While pipeline proponents used the opportunity to once again call on the president to approve the pipeline, environmental advocates and some congressional Democrats asserted that the inspector general report was too narrow in scope, criticizing the State Department’s overall process as flawed. Rep. Raul Grijalva (D-AZ) has sent a letter requesting the Government Accountability Office to review the State Department’s contractor selection process. In December last year, Rep. Grijalva spearheaded a letter to President Obama signed by 24 House Democrats that expressed conflict of interest concerns with the State Department’s environmental review.

The inspector general report is available here. The Rep. Grijalva letter is available here.


On Feb. 21, the US National Marine Fisheries Service (NMFS) announced it was considering federal protected status for several dolphin and porpoise species in the New Zealand region.

NMFS is considering threatened or endangered listings under the Endangered Species Act for the Hector’s dolphin (Cephalorhynchus hectori), the harbor porpoise (Phocoena phocoena), the eastern Taiwan Strait subpopulation of the Indo-Pacific humpback dolphin (Sousa chinensis), and the Fiordland subpopulation of the bottlenose dolphin (Tursiops truncatus).

Public comments must be submitted by April 22, 2014. For additional information, click here.


Passed House

H.R. 2804, the All Economic Regulations Are Transparent Act – Introduced by Rep. George Holding (R-NC), the bill would require the White House Office of Information and Regulatory Affairs to publicly post information on a rule from a federal agency for six months before it could be allowed to go into effect.

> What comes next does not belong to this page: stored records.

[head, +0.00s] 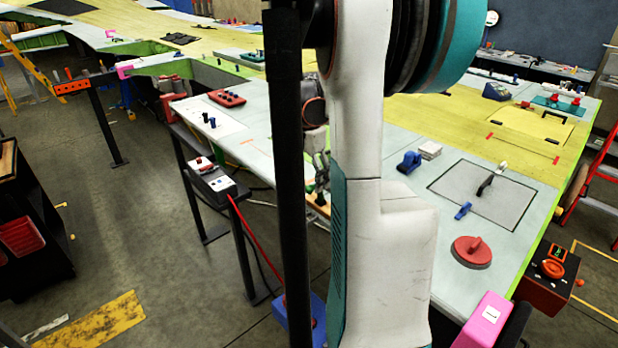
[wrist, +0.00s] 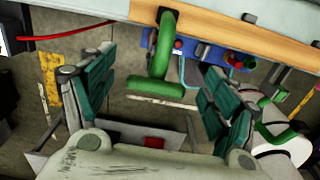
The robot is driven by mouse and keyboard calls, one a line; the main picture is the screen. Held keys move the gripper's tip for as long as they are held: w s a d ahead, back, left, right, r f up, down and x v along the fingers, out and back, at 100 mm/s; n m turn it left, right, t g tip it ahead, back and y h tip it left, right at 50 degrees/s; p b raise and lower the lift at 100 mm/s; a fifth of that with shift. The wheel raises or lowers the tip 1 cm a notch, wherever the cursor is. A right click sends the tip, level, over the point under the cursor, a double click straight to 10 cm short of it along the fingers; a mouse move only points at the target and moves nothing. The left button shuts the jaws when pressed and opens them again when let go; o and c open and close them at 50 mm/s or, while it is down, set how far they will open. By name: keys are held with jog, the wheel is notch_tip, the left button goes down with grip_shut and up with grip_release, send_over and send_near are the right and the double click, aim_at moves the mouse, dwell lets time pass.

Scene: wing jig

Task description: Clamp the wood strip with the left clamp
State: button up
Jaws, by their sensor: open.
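A green clamp (wrist: 156,85) with a bent handle and a crossbar hangs at the table edge in the wrist view. The tan wood strip (wrist: 205,35) runs along that edge, beside the clamp's upper end. My gripper (wrist: 160,75) is open, with one teal finger pad on each side of the green crossbar; I cannot tell whether either touches it. More green clamp parts (wrist: 272,128) show at the right, partly behind the right finger. In the head view, my arm hides most of the clamp area; a small piece of wood strip (head: 319,206) shows beside it.
A red cable (wrist: 62,37) runs at the upper left of the wrist view. In the head view, a control box stand (head: 212,182) stands left of my arm. The worktable (head: 400,225) carries a red suction-cup-like disc (head: 472,251) and small tools. Open floor lies left.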

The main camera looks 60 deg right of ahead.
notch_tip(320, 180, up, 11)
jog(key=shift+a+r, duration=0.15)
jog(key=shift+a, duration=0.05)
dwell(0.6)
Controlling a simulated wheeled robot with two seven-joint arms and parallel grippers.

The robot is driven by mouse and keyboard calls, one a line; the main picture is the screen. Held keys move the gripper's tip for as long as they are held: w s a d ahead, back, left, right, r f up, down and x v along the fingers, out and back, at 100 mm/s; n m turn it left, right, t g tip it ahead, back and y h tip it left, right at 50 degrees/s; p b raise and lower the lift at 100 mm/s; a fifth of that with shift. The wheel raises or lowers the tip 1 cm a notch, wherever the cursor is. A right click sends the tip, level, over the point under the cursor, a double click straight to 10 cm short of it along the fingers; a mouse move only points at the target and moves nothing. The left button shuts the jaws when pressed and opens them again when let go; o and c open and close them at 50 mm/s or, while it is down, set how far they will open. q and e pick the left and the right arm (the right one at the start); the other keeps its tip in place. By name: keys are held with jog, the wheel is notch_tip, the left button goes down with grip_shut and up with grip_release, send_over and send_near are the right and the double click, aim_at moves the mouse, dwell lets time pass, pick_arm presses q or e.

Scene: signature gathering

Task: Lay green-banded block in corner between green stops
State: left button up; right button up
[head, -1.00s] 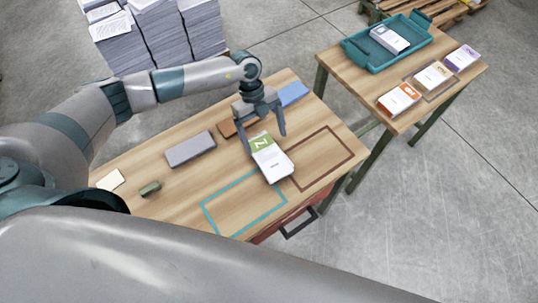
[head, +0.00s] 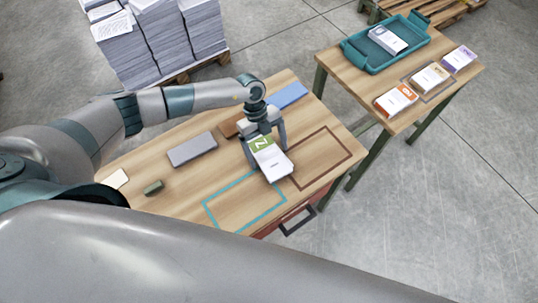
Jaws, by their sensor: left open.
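The green-banded block (head: 272,164), white with a green band at its far end, lies on the near wooden table between a teal outline (head: 229,229) and a brown outline (head: 336,168). My left gripper (head: 268,147) is open over the block's green end, with one finger on each side. I cannot tell whether the fingers touch it. I cannot make out green stops at a corner. My right gripper is not in view.
A grey box (head: 192,149), a small dark green piece (head: 154,187) and a blue pad (head: 288,96) lie on the near table. The far table (head: 345,69) holds a teal tray (head: 376,68) and blocks with orange (head: 396,100), tan (head: 429,77) and purple (head: 459,59) bands.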

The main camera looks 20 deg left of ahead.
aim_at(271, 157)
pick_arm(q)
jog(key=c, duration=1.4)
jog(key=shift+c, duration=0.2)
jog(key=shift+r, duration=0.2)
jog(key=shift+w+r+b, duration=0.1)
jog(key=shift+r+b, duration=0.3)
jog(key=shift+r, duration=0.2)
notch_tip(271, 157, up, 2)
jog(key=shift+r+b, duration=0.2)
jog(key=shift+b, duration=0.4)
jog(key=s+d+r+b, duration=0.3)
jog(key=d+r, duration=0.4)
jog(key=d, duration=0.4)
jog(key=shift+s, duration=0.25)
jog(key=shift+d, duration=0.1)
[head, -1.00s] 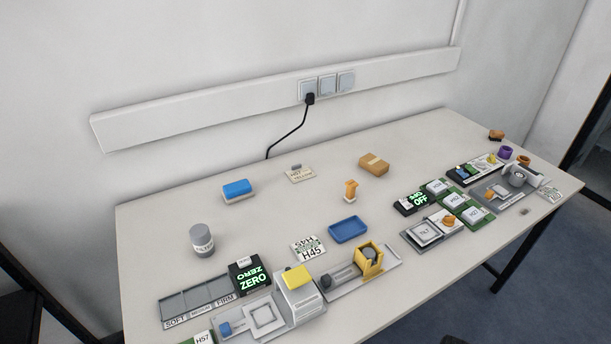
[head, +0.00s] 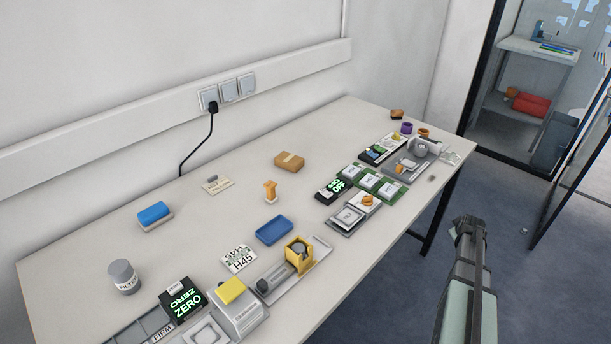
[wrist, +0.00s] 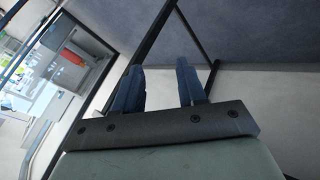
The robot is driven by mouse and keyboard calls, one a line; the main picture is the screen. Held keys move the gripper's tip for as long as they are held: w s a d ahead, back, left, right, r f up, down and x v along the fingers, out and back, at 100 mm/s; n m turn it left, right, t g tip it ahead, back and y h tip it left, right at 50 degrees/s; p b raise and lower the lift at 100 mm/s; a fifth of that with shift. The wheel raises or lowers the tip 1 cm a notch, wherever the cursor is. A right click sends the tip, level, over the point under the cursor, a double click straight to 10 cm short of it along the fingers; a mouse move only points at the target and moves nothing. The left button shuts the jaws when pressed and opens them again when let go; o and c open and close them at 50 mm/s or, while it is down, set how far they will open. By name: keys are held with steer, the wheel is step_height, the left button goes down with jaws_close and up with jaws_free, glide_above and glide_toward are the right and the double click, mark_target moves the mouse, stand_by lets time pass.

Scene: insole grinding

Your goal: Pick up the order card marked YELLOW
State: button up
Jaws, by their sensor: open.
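A small pale card (head: 218,185) lies flat towards the back of the white table, between the blue block and the brown block. Its print looks like H57 with YELLOW below, but is too small to read surely. A small grey piece sits at its top edge. In the head view my arm (head: 470,285) is off the table's right front side, far from the card.
A blue-topped block (head: 154,214), brown block (head: 289,161), orange stamp-like piece (head: 270,192), blue tray (head: 274,230) and H45 card (head: 239,259) surround open table. A grey jar (head: 123,277) stands left. Devices line the front; a cable (head: 196,150) hangs behind.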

The comprehensive bill also incorporates provisions from several other regulatory bills introduced by House Republicans that would add several dozen procedural requirements to rulemaking processes and require new analyses of a federal agency rule’s indirect economic impact on small businesses and other affected entities. The bill passed the House Feb. 27 by a vote of 236-179 with 10 Democrats joining all Republicans in supporting the measure.

The Democratic-controlled Senate is not expected to act on the bill, which the Obama administration opposes. View the White House statement of administration policy on H.R. 2804 here.

Considered by Senate Committee/Subcommittee

On Feb. 27, the Senate Energy and Natural Resources Subcommittee on Water and Power held a hearing on several water bills:

S. 1419, the Marine and Hydrokinetic Renewable Energy Act of 2013 – Introduced by Sen. Ron Wyden (D-OR), the bill would reauthorize the Department of Energy’s research and development programs related to marine hydrokinetic power through Fiscal Year 2017.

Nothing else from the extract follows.